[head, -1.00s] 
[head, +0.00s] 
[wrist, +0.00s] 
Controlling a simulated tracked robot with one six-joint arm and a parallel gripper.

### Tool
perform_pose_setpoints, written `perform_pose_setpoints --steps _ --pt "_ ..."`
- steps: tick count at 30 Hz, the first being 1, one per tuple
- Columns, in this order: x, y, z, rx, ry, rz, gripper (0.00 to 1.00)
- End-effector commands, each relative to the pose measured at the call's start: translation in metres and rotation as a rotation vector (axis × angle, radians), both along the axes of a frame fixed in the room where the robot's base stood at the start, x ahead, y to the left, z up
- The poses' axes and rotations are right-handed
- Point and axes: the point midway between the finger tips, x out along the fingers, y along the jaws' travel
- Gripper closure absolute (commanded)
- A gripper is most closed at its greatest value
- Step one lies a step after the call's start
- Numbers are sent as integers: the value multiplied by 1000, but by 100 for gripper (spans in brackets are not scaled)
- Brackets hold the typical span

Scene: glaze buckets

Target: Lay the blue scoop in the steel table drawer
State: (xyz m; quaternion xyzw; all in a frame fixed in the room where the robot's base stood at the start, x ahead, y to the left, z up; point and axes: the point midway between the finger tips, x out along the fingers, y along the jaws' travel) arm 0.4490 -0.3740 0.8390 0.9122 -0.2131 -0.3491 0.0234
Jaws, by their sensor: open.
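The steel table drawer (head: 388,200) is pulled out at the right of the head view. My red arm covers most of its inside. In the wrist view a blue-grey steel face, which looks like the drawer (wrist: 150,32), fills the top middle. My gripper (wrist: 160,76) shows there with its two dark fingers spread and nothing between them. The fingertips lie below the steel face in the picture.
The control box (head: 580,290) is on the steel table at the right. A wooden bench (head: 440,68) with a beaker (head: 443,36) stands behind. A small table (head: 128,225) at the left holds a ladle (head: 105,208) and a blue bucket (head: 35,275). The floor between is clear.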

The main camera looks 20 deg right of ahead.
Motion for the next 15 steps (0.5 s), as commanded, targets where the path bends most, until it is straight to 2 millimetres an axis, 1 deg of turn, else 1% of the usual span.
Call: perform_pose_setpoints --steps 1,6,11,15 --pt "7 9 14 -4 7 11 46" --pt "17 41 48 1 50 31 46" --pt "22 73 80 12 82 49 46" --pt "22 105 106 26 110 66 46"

---------------

**Problem details:**
Extract the span of lines that starts with the line containing "- Step one lies a step after the call's start" and ends with the line containing "State: (xyz m;". Keep it exact and add nothing.

**Problem solution:**
- Step one lies a step after the call's start
- Numbers are sent as integers: the value multiplied by 1000, but by 100 for gripper (spans in brackets are not scaled)
- Brackets hold the typical span

Scene: glaze buckets

Target: Lay the blue scoop in the steel table drawer
State: (xyz m; quaternion xyzw; all in a frame fixed in the room where the robot's base stood at the start, x ahead, y to the left, z up; point and axes: the point midway between the finger tips, x out along the fingers, y along the jaws' travel) arm 0.4490 -0.3740 0.8390 0.9122 -0.2131 -0.3491 0.0234

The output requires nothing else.